**Stated goal**
Single out each line with the word "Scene" and copy it.

**Data in this exercise**
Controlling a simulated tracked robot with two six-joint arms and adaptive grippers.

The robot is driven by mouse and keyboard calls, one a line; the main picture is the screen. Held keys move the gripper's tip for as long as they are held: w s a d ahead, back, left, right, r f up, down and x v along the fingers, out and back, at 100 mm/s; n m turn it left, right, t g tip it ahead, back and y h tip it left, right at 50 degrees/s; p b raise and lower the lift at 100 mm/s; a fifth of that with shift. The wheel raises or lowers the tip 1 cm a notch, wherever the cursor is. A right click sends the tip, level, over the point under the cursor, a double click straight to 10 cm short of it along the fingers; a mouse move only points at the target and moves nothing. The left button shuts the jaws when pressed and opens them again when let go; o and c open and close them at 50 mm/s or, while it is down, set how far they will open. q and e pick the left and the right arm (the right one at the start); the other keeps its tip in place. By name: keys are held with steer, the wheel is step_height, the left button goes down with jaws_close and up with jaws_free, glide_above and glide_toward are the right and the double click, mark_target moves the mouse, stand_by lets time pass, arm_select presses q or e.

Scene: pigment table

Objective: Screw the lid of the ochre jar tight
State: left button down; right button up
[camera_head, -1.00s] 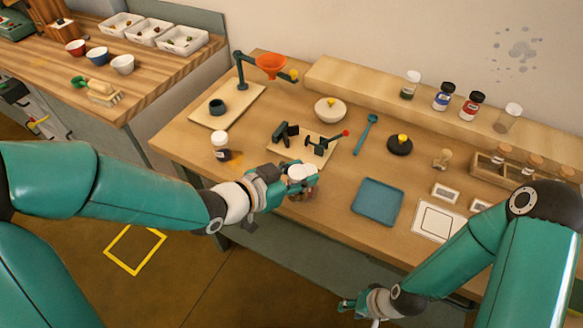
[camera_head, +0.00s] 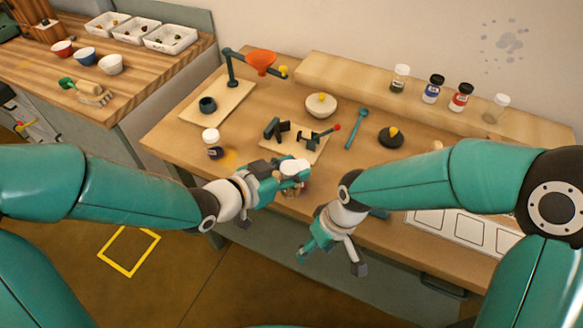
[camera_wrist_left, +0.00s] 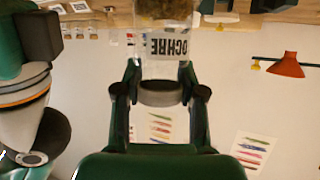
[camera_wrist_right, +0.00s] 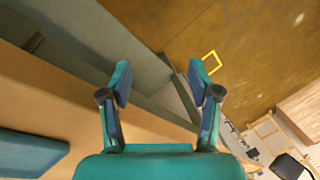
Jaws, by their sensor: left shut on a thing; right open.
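The ochre jar (camera_head: 293,188) is in my left gripper (camera_head: 284,180), held near the table's front edge. Its white lid (camera_head: 296,167) sits on top in the head view. In the left wrist view, which is upside down, the OCHRE label (camera_wrist_left: 168,47) and brown contents (camera_wrist_left: 165,8) show, with a greyish disc, seemingly the lid, between the fingers. How tight the lid is cannot be told. My right gripper (camera_head: 331,262) is open and empty, lower and right of the jar, before the table edge. In the right wrist view nothing lies between its fingers (camera_wrist_right: 160,72).
A white-lidded dark jar (camera_head: 213,147) stands left, beside a yellow stain. A board with a clamp-like fixture (camera_head: 322,136) lies behind the held jar. Jars (camera_head: 461,97) line the rear shelf. Floor lies below my right gripper.

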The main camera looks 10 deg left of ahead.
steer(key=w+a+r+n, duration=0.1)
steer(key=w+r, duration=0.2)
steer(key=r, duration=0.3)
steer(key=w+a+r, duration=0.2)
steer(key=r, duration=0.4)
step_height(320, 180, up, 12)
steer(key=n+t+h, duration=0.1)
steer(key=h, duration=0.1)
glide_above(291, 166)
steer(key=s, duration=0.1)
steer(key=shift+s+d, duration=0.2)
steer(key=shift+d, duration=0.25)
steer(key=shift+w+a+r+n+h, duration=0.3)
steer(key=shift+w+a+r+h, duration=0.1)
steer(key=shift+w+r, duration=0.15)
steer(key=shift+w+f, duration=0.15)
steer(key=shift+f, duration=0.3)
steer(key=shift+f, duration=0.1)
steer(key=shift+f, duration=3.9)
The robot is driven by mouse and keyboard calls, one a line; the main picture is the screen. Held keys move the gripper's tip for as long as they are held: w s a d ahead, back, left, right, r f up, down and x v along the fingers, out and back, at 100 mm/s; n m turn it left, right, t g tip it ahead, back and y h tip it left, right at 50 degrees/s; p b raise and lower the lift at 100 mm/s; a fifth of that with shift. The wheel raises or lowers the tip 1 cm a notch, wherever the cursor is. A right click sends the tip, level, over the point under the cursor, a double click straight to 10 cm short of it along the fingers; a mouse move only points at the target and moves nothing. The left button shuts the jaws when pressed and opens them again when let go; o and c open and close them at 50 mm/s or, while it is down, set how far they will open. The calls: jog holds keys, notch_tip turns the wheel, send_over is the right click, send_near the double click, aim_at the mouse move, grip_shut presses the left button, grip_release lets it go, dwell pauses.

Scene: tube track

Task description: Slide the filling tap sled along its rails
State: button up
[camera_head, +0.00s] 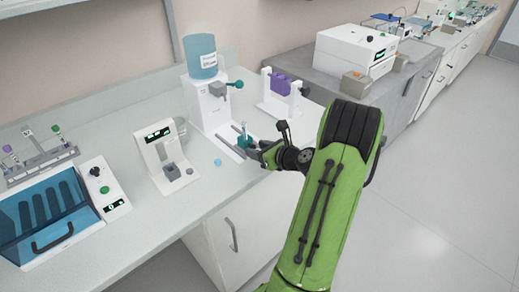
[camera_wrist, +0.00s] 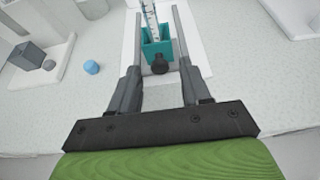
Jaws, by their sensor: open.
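The teal sled (camera_head: 243,138) sits on two grey rails on the white base of the filling stand (camera_head: 207,103). In the wrist view, the sled (camera_wrist: 152,50) holds an upright clear tube with markings (camera_wrist: 151,18), and a dark round knob (camera_wrist: 159,65) faces me. My gripper (camera_wrist: 160,72) is open, with one finger on each side of the knob. I cannot tell whether the fingers touch anything. In the head view my gripper (camera_head: 255,149) is at the near end of the rails, close to the sled.
A blue water tank (camera_head: 201,55) tops the stand. To the left are a white device with a display (camera_head: 157,150) and a small blue ball (camera_head: 217,162). A stand with a purple part (camera_head: 280,86) is to the right.

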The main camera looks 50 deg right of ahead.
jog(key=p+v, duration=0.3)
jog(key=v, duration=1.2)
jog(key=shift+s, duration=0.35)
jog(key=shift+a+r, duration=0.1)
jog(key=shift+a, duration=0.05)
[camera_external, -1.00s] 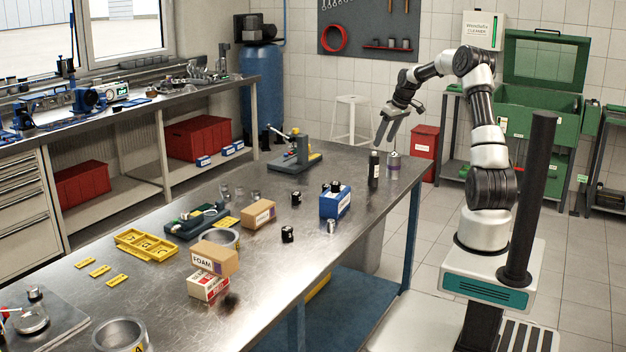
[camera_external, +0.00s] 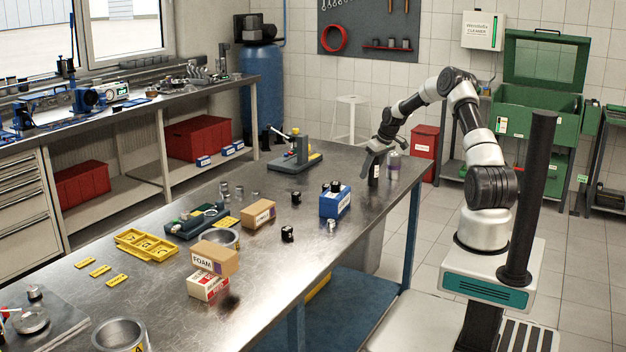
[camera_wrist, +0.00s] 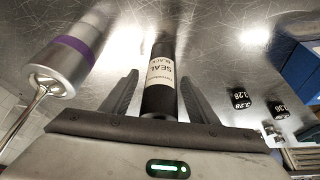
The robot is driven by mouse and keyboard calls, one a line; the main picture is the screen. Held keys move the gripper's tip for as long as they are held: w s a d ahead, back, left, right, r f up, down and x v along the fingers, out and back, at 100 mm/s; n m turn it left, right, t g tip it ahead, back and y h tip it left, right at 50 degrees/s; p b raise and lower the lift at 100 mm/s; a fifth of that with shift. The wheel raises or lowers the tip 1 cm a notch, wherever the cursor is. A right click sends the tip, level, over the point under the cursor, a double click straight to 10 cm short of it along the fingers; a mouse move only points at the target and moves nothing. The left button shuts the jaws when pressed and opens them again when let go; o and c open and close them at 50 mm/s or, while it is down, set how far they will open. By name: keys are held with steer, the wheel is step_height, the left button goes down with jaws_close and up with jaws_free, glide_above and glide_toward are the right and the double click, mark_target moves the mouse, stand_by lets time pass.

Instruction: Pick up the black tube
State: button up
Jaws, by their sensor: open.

**Response for this exercise**
Scene: pigment table
Scene: tube track

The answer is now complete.